In Iraq's national museum a frieze shows Assyrian King Sargon II, who ruled an empire from what is now northern Iraq, storming a rampart as soldiers pile decapitated heads before him.

The magnificent stone reliefs - from the palace of a ruler who plundered cities - themselves fell prey to looters and vandals some 2,700 years later, when the U.S.-led invasion of Iraq left the museum open to unchecked theft.

Violence has fallen to around four-year lows across the country in recent months and artefacts are trickling back - about 6,000 have been returned of the 15,000 or so that went missing in a few days in 2003.

But Iraqi authorities are taking no chances, and will not re-open the museum until security is assured.

"We cannot risk displaying the treasures we have unless we have guarantees that security is 100 percent stable in Baghdad and the area surrounding the museum," Amira Eidan, director of Iraq's antiquities and museums, told Reuters.

What is now Iraq was home to empires that rose and fell over thousands of years in Mesopotamia, a cradle of civilisation between the Tigris and Euphrates rivers.

One of the world's greatest collections of Mesopotamian treasures has remained largely locked away since the invasion, when television footage showed ragged Iraqis carting off whatever they could find. "It was considered one of the most horrible cultural crimes in recent history," Eidan said. The Americans guarded the oil ministry but not the museum.
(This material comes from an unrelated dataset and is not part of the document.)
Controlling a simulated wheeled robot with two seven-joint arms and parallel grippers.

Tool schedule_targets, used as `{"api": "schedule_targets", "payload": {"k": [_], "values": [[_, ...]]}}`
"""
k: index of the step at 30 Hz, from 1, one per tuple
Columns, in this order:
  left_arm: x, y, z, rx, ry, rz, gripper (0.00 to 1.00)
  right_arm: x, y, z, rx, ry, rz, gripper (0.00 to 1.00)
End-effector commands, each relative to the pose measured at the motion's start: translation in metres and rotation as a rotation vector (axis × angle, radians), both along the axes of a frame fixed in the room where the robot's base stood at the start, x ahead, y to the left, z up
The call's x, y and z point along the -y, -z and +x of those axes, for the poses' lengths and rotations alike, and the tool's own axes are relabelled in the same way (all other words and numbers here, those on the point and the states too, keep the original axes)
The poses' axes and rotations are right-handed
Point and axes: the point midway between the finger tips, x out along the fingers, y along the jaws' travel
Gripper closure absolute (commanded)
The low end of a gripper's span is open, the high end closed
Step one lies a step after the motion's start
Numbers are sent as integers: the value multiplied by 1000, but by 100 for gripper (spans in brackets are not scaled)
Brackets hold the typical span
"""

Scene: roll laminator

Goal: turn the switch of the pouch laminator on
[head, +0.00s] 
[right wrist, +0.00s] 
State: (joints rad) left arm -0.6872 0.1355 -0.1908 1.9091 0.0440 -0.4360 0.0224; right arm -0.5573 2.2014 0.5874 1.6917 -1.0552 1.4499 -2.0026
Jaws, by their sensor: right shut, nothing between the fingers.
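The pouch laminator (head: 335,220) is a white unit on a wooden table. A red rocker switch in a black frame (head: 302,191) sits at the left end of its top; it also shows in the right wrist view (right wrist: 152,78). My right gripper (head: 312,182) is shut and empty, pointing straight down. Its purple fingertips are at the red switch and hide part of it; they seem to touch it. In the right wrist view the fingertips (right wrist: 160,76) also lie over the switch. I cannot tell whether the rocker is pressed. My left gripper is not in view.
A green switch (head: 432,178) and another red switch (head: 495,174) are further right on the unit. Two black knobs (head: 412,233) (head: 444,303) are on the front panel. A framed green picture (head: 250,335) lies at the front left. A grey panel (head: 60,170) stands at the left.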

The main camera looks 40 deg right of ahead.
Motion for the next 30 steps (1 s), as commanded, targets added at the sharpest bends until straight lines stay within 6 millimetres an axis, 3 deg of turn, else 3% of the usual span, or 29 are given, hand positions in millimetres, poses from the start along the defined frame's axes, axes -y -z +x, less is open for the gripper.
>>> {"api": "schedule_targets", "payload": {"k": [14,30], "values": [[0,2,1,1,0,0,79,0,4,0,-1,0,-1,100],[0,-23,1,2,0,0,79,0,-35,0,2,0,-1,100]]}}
The then-U.S. Defence Secretary Donald Rumsfeld's response to it was: "Stuff happens."

Even before the 2003 looting, historical sites across Iraq were frequently plundered. Crippling U.N. sanctions and impoverishment meant the rewards for smugglers outweighed the danger of being caught by Saddam Hussein's security forces. As if to compensate for past security lapses, the museum is now not easy to get into. Visiting for a private viewing last month after weeks of arduous official applications, Reuters reporters passed through two security checks.

Outside, antique cannons covered in patterns and Arabic script were jumbled on an overgrown, rubbish-strewn lawn.
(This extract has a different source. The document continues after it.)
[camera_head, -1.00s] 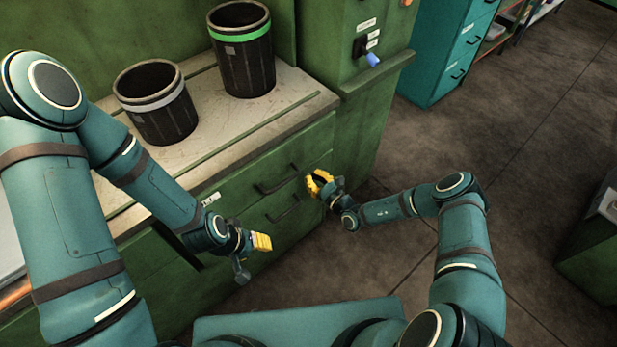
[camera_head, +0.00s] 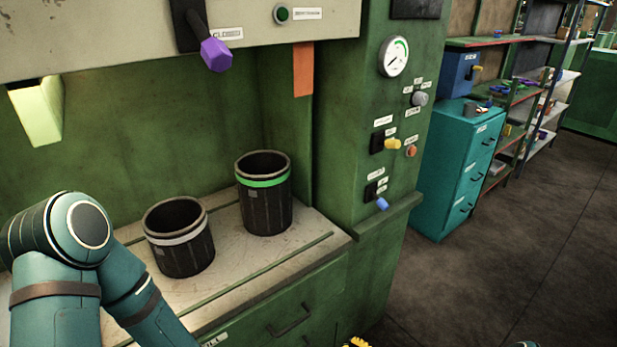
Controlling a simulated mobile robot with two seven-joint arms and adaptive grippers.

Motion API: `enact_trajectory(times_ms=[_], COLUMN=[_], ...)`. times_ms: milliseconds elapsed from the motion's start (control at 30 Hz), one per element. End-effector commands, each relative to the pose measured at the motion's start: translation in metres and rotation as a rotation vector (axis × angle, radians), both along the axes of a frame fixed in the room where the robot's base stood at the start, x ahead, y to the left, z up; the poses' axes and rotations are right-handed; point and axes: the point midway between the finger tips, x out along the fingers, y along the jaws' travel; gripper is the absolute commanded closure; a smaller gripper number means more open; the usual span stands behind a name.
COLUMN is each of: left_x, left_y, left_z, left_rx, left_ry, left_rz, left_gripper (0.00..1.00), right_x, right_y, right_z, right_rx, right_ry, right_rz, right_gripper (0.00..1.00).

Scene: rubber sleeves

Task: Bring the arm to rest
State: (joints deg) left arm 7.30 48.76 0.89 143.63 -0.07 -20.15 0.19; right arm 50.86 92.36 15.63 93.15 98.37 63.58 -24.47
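My left arm comes in at the lower left, its elbow bent beside the workbench. Its gripper is below the bottom edge of the view. Of my right gripper (camera_head: 355,342), only a bit of yellow shows at the bottom edge, close to the green bench front. Its fingers are mostly cut off, so I cannot tell whether it is open or shut.
A dark bin with a white band (camera_head: 180,255) and one with a green band (camera_head: 264,215) stand on the bench (camera_head: 225,262). A control panel (camera_head: 392,120) with gauge and knobs rises right of them. A teal cabinet (camera_head: 455,185) and shelves stand farther right. The floor there is clear.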

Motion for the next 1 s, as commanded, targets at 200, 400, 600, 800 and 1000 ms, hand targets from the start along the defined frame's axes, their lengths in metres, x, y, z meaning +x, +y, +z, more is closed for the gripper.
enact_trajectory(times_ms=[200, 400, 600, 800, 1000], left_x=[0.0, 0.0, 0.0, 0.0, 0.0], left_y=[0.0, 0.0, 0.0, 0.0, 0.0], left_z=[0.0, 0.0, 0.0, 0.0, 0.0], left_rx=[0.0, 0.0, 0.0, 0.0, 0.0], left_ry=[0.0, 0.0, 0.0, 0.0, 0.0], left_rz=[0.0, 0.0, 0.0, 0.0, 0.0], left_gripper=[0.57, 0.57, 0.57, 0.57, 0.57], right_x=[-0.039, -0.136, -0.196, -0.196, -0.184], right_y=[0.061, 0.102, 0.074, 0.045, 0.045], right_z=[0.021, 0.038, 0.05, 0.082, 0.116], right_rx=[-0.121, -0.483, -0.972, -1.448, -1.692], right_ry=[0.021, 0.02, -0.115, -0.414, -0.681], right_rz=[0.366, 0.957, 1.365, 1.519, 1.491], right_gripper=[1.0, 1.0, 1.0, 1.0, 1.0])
The front entrance, modelled on an ancient Babylonian gate, was closed. For months after the invasion, its facade famously sported a large hole from a tank shell beneath an Assyrian relief of men in a chariot.

Inside, only a fraction of the contents were on display, many of them under dusty plastic sheets. Posters on the walls gave a glimpse of treasures locked away in vaults. One showed a king's finely decorated golden helmet, crafted about 4,400 years ago. On another, a tiara of gold flowers.

Also under lock and key is the fabulous gold jewellery of the Nimrud treasures, excavated in northern Iraq. Along with Tutankhamun's tomb, they are considered one of the most important archaelogical finds of the 20th century.

Eidan said most countries had been very cooperative in returning stolen items. She listed all of Iraq's neighbours, with the exception of Iran and Turkey.

"Unfortunately, some neighbouring countries till now have not informed us of cases of smuggling or arrested smugglers despite the wide border spaces that link us," she said.

Among artefacts retrieved was the Sumerian "Mona Lisa", or Lady of Warka, a 5,000 year-old stone head of a woman. It was found buried in a Baghdad backyard.